Using AMD Southern Islands ISA as a guide. AMD's GCN uses a separate vector and scalar register file. The scalar register file is used for many things including branching, predication, constants, and resource descriptors. In order to make loading of values into the scalar register file efficient, AMD supports block loads of scalars via S_LOAD_DWORDX* and S_BUFFER_LOAD_DWORDX* instructions. For buffer and texture access, opcodes use immediate indexes to scalar registers. Each index provides the base register in a series of registers which provide the complete description of the resource. Texture resource descriptors take 4 to 8 scalar registers (8 if using texture arrays, cubemaps, 3D, or MSAA), and sampler resources take 4. A single block scalar load can fetch 16 scalars, or up to four resource descriptors.
Note that ARB_bindless_texture requires vector uniform accesses to bindless textures (all threads need to access the same resource). NV_bindless_texture didn't have this restriction, but AMD's hardware requires uniform access (opcodes use immediate index to scalar).
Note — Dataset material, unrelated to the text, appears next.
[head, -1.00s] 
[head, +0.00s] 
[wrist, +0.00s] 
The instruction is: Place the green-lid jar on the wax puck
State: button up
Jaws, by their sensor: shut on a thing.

The optimal path for tradition non-bindless resources would involve one block scalar load per 4 samplers. Assuming a bindless resource 64-bit handle in a pair of scalar registers, the bindless path would use S_LOAD_DWORDX* to fetch a resource at a time. Guessing bindless handles passed from VS to PS would end up in LDS. LDS_READ_B32 would be required to fetch to line of vector registers, then two V_READLINE_B32 instructions would be required to pass the handle to a scalar register pair.
What I'd Rather Have
A simple usage case, pass a material index from the vertex shader to the pixel shader. Material index is a 32-bit (or less) offset into a buffer (as to not waste vertex output space). This offset is an aligned offset safe for scalar block loads. At this offset is the resource descriptors themselves. Except this won't work with ARB_bindless_texture. ARB_bindless_texture requires that the material index would be an offset into a buffer with a bunch of 64-bit pointers to the descriptors which would require scattered sparse reads to gather. Seems quite a bit more expensive, or rather even prohibitively expensive in comparison.